The shift towards a culture that values product durability and sustainability would require ensuring better, more durable product design, providing useful consumer information (potentially including expected or minimum product lifetime, usage price (i.e., expected cost per usage unit), or a product passport), technical standardisation to benefit consumers (for example, a standard mobile phone charger) and better, cost-efficient, reparability of products. Measures to improve the durability of products could include: adopting rules on consumer information about the availability of spare parts to encourage the culture of repair, systematically considering durability criteria in technical standardisation and examining some environmental tax measures to discourage marketing and selling short-lived goods that cannot be mended (e.g. pay-as-you-throw waste tax or a tax on disposable products). A ban on products with built-in defects designed to end the product's life, i.e., a ban on planned obsolescence could also be a part of the solution.

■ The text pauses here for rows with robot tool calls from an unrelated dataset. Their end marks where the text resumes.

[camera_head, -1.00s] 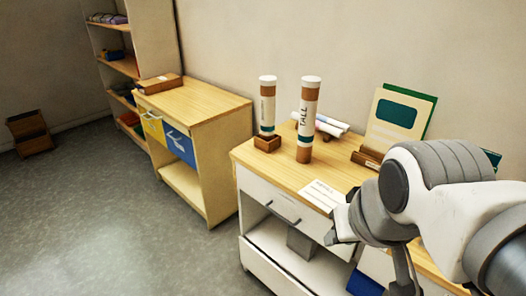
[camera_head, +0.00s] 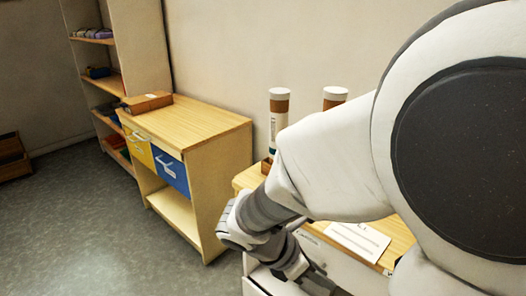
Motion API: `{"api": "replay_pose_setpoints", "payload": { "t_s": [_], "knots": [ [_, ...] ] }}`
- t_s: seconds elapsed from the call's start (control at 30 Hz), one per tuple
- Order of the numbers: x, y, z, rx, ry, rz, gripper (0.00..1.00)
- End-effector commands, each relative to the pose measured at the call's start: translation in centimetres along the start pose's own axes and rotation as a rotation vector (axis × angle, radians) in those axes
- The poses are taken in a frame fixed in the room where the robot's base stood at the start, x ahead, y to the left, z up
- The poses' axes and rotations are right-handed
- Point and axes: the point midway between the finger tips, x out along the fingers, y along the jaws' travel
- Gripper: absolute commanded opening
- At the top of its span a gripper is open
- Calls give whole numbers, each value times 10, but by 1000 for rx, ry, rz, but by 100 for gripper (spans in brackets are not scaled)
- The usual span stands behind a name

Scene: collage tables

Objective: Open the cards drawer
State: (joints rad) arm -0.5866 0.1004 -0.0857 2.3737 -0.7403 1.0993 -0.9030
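A white drawer front (camera_head: 342,266) shows under the wooden top of the near table, mostly hidden behind my arm. Small dark lettering sits near its upper edge, too small to read surely. Its handle cannot be made out now. A yellow drawer (camera_head: 138,146) and a blue drawer (camera_head: 171,170) with pale handles are side by side in the wooden cabinet further left; both look shut. My gripper (camera_head: 318,284) points down at the bottom edge, in front of the near table. Its fingers are dark and partly cut off, so their opening cannot be judged.
The near table's top (camera_head: 392,232) carries a white card (camera_head: 358,241) and two tubes, one (camera_head: 278,112) at the left. A brown box (camera_head: 147,102) lies on the cabinet. A shelf unit (camera_head: 138,45) stands behind. The grey floor (camera_head: 95,225) at left is clear.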

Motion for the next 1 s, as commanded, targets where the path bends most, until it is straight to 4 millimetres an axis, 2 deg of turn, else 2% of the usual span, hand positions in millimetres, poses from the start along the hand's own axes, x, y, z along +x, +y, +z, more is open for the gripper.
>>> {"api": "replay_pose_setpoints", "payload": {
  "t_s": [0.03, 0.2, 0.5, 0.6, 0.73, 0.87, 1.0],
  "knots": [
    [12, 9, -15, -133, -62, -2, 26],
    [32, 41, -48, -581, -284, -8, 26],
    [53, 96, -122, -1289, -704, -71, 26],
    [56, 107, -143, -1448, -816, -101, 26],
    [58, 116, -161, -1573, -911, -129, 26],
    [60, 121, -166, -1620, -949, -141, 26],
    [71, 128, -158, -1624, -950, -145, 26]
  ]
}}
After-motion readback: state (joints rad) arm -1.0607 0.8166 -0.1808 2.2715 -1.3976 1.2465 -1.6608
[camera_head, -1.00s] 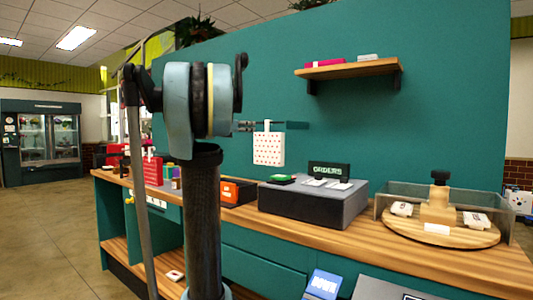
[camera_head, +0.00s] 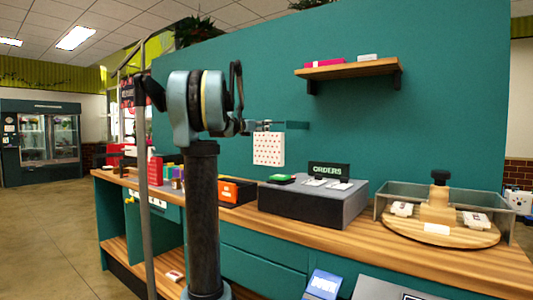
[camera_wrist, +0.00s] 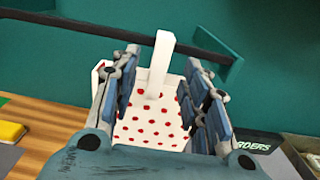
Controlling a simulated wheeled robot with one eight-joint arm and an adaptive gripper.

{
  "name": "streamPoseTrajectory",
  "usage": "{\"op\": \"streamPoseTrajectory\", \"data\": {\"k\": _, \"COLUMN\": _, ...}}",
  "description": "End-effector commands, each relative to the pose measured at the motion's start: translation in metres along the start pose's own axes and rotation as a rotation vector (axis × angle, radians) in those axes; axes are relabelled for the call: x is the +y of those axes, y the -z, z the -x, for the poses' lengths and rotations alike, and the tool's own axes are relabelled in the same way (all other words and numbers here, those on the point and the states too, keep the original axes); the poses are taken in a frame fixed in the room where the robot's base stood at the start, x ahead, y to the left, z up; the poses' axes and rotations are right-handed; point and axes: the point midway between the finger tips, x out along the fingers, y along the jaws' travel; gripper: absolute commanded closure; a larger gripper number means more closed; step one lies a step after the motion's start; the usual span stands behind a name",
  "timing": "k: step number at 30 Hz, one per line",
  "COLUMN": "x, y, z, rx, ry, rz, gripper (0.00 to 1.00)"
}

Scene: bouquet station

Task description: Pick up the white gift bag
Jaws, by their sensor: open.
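The white gift bag (camera_head: 268,150) with red dots hangs from a rail on the teal wall above the counter. In the wrist view the bag (camera_wrist: 150,122) and its white strap handle (camera_wrist: 161,58) show between my fingers. My gripper (camera_wrist: 162,62) is open, with one finger on each side of the handle and upper bag. In the head view my gripper (camera_head: 262,126) is at the top of the bag and covers most of the handle. Whether a finger touches the bag, I cannot tell.
A dark rail (camera_wrist: 110,32) runs across behind the strap. Below is the wooden counter (camera_head: 350,238) with a grey box (camera_head: 312,205), an ORDERS sign (camera_head: 328,170) and an orange bin (camera_head: 236,192). A shelf (camera_head: 348,71) is on the wall at upper right.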

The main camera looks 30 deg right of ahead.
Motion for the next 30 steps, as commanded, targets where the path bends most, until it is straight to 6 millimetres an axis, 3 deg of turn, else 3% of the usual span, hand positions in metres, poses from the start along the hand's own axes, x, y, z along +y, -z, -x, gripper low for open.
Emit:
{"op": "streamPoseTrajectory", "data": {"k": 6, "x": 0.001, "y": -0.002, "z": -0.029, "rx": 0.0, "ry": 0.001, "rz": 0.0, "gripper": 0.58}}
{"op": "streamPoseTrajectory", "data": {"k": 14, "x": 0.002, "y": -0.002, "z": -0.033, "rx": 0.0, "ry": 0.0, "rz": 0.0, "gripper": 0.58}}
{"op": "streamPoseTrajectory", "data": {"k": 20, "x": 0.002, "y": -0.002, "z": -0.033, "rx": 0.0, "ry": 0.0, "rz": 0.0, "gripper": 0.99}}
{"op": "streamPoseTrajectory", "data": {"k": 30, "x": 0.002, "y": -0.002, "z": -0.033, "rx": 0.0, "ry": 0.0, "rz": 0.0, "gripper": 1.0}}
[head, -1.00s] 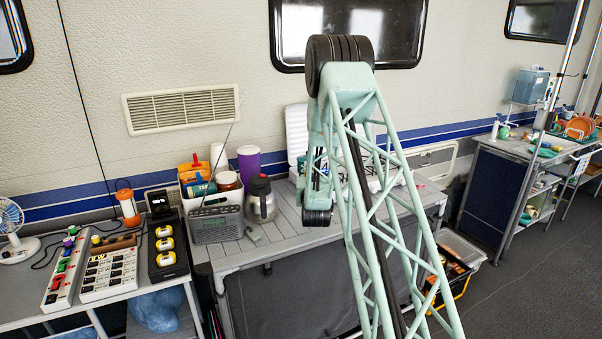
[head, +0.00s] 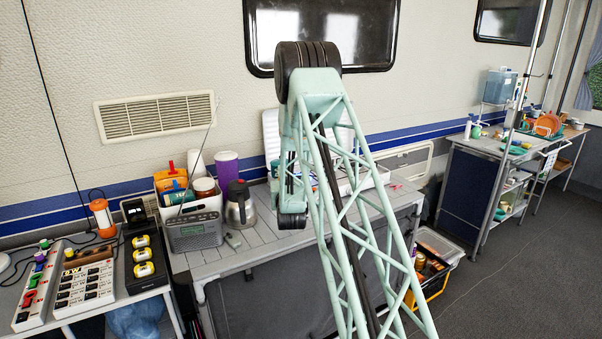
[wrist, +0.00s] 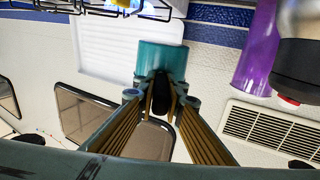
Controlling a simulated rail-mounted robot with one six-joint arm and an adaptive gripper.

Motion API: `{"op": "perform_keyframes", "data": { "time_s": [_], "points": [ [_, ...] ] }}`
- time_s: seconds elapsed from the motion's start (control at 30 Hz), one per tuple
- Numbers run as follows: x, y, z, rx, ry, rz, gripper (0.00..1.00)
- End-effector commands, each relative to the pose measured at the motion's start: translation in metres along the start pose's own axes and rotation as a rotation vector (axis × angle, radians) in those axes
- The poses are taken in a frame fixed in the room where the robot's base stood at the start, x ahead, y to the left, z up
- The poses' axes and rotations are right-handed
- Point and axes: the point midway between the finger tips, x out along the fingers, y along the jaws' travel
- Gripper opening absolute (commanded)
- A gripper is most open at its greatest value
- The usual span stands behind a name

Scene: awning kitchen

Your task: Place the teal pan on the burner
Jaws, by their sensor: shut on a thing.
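The teal pan (wrist: 162,58) shows in the wrist view just beyond my fingertips, in front of the white ribbed panel and the wall. My gripper (wrist: 161,97) is shut on its dark handle (wrist: 161,92), between the two fingers. In the head view my own arm hides the gripper and most or all of the pan. I cannot make out a burner for certain. Black wire bars (wrist: 90,8) with something yellow cross the top of the wrist view; I cannot tell what they belong to.
A purple cup (head: 227,170), a metal jug (head: 240,205), a filled white bin (head: 190,200) and a radio (head: 194,232) stand at the left of the slatted table (head: 245,258). The purple cup (wrist: 257,50) also shows in the wrist view.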

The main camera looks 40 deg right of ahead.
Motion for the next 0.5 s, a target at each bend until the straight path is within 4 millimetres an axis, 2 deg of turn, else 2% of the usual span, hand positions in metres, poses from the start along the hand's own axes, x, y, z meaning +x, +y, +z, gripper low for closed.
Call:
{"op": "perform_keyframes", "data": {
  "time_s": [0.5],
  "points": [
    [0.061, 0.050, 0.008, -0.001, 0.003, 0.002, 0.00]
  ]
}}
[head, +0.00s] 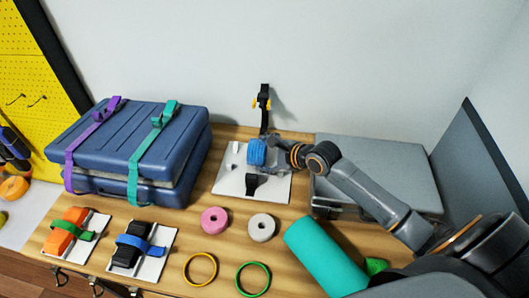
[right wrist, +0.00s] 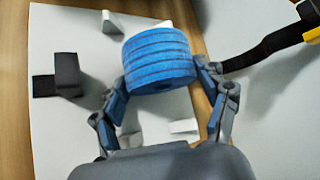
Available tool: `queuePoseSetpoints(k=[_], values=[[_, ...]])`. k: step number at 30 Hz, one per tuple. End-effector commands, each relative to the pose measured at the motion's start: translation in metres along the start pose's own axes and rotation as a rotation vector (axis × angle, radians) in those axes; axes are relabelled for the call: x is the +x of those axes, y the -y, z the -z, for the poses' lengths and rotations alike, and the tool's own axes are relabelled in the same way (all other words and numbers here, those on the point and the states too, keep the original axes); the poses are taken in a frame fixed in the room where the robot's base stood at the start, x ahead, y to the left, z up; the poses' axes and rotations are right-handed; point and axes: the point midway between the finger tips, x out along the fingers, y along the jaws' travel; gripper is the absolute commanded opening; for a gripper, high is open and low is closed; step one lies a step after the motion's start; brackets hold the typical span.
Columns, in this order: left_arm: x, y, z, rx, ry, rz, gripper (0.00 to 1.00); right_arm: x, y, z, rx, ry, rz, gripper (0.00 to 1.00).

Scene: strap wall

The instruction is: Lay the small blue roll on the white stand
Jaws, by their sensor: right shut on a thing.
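The small blue roll (head: 257,152) is between the fingers of my right gripper (head: 266,155), above the white stand (head: 228,183). In the right wrist view the blue roll (right wrist: 160,62) is gripped on both sides by the fingers of my right gripper (right wrist: 170,85). The white stand (right wrist: 75,130) lies behind it there, with small white blocks and a black strap piece (right wrist: 62,75) on it. Whether the roll touches the stand is unclear. My left gripper is not in view.
A blue case (head: 150,140) with purple and teal straps stands left. A grey case (head: 385,165) is to the right. A pink roll (head: 215,220), a grey roll (head: 262,226) and a teal cylinder (head: 325,257) lie in front. A black strap (head: 264,110) stands behind the stand.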

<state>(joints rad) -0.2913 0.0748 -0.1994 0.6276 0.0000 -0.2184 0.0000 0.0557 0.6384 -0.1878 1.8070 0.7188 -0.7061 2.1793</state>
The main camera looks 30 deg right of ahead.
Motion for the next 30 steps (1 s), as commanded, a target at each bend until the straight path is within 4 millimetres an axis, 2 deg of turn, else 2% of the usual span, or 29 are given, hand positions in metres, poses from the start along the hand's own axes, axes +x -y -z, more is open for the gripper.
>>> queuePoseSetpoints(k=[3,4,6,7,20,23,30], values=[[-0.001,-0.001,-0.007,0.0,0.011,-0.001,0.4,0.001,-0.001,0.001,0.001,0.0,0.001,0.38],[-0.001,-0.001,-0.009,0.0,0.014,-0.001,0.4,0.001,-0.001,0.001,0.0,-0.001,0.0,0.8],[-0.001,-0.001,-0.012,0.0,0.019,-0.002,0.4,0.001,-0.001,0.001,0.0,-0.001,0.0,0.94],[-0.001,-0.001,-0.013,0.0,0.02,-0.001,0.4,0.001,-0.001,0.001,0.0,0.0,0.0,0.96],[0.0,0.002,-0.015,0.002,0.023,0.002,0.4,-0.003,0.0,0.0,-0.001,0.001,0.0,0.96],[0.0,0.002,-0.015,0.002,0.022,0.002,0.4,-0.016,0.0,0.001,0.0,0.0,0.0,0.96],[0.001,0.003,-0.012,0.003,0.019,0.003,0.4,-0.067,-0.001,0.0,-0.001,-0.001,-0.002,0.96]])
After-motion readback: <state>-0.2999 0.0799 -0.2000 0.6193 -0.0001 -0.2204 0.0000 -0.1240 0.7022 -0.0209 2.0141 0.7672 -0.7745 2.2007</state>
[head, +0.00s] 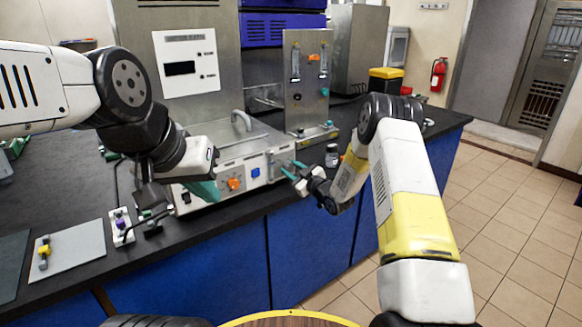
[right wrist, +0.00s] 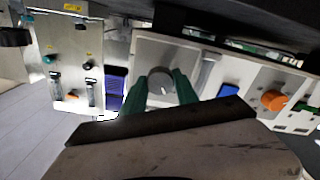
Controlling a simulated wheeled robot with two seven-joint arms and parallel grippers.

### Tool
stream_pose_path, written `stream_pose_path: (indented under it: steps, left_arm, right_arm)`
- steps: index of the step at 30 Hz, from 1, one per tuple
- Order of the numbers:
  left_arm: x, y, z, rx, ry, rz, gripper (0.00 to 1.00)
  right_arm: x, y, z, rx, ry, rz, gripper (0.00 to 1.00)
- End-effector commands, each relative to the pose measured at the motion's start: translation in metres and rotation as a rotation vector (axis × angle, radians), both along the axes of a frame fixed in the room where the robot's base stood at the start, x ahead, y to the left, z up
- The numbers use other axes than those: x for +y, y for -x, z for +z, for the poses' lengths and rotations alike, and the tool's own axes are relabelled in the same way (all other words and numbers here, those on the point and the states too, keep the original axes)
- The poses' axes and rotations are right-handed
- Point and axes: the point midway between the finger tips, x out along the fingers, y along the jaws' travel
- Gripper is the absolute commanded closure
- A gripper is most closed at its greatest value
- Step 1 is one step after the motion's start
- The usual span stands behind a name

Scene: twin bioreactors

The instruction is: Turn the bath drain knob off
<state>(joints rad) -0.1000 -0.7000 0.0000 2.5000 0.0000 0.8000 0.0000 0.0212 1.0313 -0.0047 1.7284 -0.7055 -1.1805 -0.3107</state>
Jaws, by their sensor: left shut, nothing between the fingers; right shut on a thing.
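The bath (head: 228,150) is a grey metal unit on the black bench. Its front carries an orange knob (head: 234,183) and a blue square part (head: 255,172). In the right wrist view a grey round knob (right wrist: 161,82) with a white mark sits on a pale panel. My right gripper (head: 291,169) is shut on this grey knob, one green finger on each side of it. The knob is hidden in the head view, and no label can be read. My left gripper (head: 203,190) is shut and empty, left of the orange knob.
A flowmeter panel (head: 306,80) stands behind the bath's right end. A small dark bottle (head: 332,155) stands right of my right gripper. A grey plate with a yellow-handled valve (head: 45,250) and a small white block (head: 121,227) lie at the bench's front left.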

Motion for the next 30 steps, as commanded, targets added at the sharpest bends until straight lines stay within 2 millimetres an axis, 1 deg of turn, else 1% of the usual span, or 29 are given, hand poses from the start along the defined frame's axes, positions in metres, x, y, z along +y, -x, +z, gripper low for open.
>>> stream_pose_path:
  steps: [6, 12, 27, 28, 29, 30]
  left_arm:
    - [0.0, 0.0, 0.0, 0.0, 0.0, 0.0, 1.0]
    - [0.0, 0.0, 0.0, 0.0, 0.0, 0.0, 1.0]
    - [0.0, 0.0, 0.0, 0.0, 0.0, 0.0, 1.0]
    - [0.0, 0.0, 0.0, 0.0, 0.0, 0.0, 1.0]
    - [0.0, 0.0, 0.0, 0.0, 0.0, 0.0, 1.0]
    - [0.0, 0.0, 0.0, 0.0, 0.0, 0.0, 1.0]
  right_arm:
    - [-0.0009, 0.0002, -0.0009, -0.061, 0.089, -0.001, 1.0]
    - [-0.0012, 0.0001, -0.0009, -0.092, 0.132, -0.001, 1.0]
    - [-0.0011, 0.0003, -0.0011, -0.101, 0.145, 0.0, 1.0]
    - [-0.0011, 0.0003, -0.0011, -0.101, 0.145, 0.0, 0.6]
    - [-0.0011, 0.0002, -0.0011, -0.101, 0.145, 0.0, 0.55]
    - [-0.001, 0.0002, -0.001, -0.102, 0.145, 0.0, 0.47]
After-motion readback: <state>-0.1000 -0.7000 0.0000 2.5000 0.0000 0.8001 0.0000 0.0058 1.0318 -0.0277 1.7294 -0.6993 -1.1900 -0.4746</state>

Prolonging the duration of legal product guarantees, reforming key EU product legislation (the Ecodesign Directive and the Directive on Waste Electrical and Electronic Equipment) or developing a horizontal approach under the Ecodesign Directive to address product durability systematically in all product groups has also been proposed by consumer organisations.
Research and development in this area could also focus on product ecodesign and the sharing economy, where the economy is centred on product use (i.e., the rental, leasing, or subscription model) rather than on ownership.